Organizing interactive seminars on sustainable humanitarian aid
Current events demonstrate that the sector is looking for answers and seeks to organize urgently to contend with a lack of anticipation. Between 2010 and 2013, many publications have reported doubts about the future of the humanitarian sector and the effectiveness of aid. To try to provide answers and solutions, the Red Cross Fund plans to organize interactive research seminars on sustainable humanitarian aid in the target countries (Burkina Faso, , Côte d'Ivoire, Mali, Senegal, Haiti and Laos) starting in November 2014. These seminars, deliberately planned on a small scale, and in French, are aimed to initiate and foster a direct and local dialogue between players, beneficiaries and researchers of the humanitarian sector.

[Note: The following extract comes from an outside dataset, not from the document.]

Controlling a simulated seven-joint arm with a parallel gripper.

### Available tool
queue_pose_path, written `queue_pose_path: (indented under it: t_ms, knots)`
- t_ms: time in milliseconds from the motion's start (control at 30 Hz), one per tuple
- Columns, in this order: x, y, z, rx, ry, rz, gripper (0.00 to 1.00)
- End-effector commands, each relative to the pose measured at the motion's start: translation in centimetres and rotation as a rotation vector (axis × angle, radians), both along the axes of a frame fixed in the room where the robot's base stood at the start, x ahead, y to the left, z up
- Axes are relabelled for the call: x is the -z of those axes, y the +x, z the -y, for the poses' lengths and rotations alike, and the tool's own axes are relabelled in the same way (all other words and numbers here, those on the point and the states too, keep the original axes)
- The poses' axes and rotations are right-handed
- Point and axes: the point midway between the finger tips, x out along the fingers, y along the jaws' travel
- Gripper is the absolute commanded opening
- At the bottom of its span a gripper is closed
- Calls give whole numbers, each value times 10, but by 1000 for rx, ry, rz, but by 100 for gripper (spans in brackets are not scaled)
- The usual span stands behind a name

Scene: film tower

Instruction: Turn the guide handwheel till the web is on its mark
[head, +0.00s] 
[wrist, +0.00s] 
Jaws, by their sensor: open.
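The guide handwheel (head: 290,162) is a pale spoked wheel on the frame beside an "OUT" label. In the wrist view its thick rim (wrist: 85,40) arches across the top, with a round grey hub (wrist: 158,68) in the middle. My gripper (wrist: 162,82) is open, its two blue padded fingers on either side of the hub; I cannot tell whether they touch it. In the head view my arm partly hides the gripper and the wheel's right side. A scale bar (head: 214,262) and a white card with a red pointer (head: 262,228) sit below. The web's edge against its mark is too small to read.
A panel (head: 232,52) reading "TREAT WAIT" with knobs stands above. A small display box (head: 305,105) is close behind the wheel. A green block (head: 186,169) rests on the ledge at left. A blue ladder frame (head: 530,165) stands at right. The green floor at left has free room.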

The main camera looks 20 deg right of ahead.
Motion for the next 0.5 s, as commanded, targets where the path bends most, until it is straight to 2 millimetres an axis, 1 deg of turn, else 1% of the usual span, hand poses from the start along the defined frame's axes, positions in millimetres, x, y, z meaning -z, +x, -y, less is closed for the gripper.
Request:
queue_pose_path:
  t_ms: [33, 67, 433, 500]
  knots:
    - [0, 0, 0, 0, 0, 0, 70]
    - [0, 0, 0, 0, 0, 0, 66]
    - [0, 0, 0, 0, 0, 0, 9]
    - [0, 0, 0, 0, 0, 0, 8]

They will also promote the differentiation between international humanitarian action, development policies and local charitable projects. To do this, and to ensure that humanitarian aid is as effective as possible, they question the concepts, strategies and humanitarian impacts at the junction of outlooks, disciplines and experiences. The seminar scheduled in November 2014, in Dakar, Senegal, is entitled "Humanitarian Transition and Ethics: Outlook and prospects".
Rethinking humanitarian issues for more effective aid
The Veolia Foundation is supporting the approach of the French Red Cross Fund because it responds to its own commitment to coordinating humanitarian action and development policies by joint planning and cooperation between private and public, national and international players.